The Collector General
Frankenheimer’s The Train is now among the honorees at Stalag 13, joining Wilder, Lubitsch and John Sturges. “Does that mean saving gold snuffboxes?”, Newkirk asks. The patrimony of France.
The dummies from The Longest Day are parachuted in, Carter leaves one with a “V” salute. The Germans fight them and each other.
The cave’s steel door is blown, the paintings and other treasures are swiftly on their way to Amsterdam. Arms and ammunition for the Third Reich, General Metzger called them, “top secret, Führer’s orders.”
Hawaii’s tourists and citizens are random targets of a gang called the People’s Attack Group. Dan-O and a terrorism expert are taken as hostages to exchange for two arrested PAG members (whose calling card is a pog).
The expert is among other things an analyst on the psychology of the type, they are for instance incompetent at love, they kidnap him to boast.
Curiously, the gang holes up in the disused fortifications on Diamond Head.
Bilson’s direction is effortless and brilliant.
Small Witness, Large
The image of a junkyard is taken from Los Olvidados. An executive assistant colludes in a stock swindle, bearer bonds in trust accounts are replaced with stock certificates stolen on the mainland. The head of the firm is assassinated.
An urchin witnesses the killing and is placed in protective custody, an unwitting public defender gets him out.
The murder is a feat accomplished by one of a handful of Army snipers capable of it, shooting half a mile from an elevated pillbox at the target on a moving yacht, “like hitting a fly across a banquet room,” McGarrett says.
Legacy of Terror
The open or mixed structure presents WWII in Asia and the Pacific somewhat after the manner of Becker’s Touchez pas au grisbi and Hodges’ Get Carter. A million in gold bullion at the Tokyo Imperial Bank (Honolulu) is said to have been hidden at the outset of the war by “the director of Japanese espionage in the islands”. The surreal imagery begins with an elderly gentleman in Japanese attire making his will, an American lawyer handling the matter locks him in and starts a fire.

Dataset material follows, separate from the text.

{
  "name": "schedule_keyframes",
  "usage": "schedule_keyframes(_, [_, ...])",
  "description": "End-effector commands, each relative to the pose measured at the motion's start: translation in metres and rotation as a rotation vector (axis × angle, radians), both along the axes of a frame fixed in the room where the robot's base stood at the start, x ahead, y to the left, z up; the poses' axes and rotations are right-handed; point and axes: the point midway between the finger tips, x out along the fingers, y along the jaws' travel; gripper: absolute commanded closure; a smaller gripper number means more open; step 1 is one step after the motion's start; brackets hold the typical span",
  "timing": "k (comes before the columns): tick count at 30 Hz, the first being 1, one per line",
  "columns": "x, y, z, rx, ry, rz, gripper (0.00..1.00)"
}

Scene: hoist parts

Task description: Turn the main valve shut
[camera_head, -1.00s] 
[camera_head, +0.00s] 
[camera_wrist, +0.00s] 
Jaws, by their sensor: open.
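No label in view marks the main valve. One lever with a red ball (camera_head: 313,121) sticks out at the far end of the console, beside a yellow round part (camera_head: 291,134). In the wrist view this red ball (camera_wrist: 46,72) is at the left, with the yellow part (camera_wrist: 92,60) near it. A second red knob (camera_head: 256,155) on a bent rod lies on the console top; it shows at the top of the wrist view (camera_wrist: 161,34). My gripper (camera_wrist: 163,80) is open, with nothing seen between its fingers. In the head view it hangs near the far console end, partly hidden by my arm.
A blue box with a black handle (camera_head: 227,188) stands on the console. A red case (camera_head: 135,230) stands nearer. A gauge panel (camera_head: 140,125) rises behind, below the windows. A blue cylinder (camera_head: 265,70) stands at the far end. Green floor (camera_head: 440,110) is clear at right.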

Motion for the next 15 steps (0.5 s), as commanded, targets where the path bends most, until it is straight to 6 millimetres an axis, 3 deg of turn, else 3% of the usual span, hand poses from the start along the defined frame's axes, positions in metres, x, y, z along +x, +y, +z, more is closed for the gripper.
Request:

The son arrives to collect. The lawyer determines to fence the gold to Malaysia or Singapore through a Chinese mobster for half its value. Chin Ho is assigned to put a protective tail on the son, Kazuo.

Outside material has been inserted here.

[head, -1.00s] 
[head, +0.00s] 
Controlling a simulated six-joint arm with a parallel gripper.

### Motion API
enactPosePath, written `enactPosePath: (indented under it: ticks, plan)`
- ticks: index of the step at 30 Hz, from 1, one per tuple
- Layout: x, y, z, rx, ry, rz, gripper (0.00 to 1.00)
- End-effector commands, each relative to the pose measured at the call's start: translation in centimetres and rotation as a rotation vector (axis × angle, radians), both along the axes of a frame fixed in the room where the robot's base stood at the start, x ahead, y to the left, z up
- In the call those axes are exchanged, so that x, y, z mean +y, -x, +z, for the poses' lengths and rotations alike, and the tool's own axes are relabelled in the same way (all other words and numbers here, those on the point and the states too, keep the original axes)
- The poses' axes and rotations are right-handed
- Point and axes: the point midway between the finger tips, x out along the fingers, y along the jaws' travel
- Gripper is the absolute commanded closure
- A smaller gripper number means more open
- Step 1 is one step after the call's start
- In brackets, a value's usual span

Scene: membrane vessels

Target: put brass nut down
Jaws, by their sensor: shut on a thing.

A girl in the old man’s office, Kim, knows about the gold and wants in on the action. Kazuo kills her and lays the blame on the Chinese mobster’s “muscle boys”. He arranges to meet the lawyer and surprises him at his office by pushing him out the window to his death.
The gold is under the floorboards of a rustic cabin. Five-O surround the place, Kazuo holds Chin Ho at gunpoint but is captured.
The old man is Tahashi, the master spy. He and Commander Blackwell of U.S. Naval Intelligence were “deadly enemies”, Blackwell arrested him hours after Pearl Harbor, the lawyer (a Navy legal officer) defended Tahashi on treason charges and won an acquittal. Blackwell and Tahashi have long since been fast friends, after the war they spent the gold on charitable work for Japanese-Americans through the Friendship Foundation, the cabin is bare.
The lawyer is well-known to McGarrett for his career in civilian life successfully defending “killers and syndicate bosses” with courtroom theatrics, intimidation of witnesses and “outright perjury”. The scene in which the Chinese mobster discusses a split with the lawyer while playing a round of golf takes place at a hilltop course said to have been played by Adm. Kimmel. “Pearl Harbor,” the mobster says, “a name that blazes in American history.”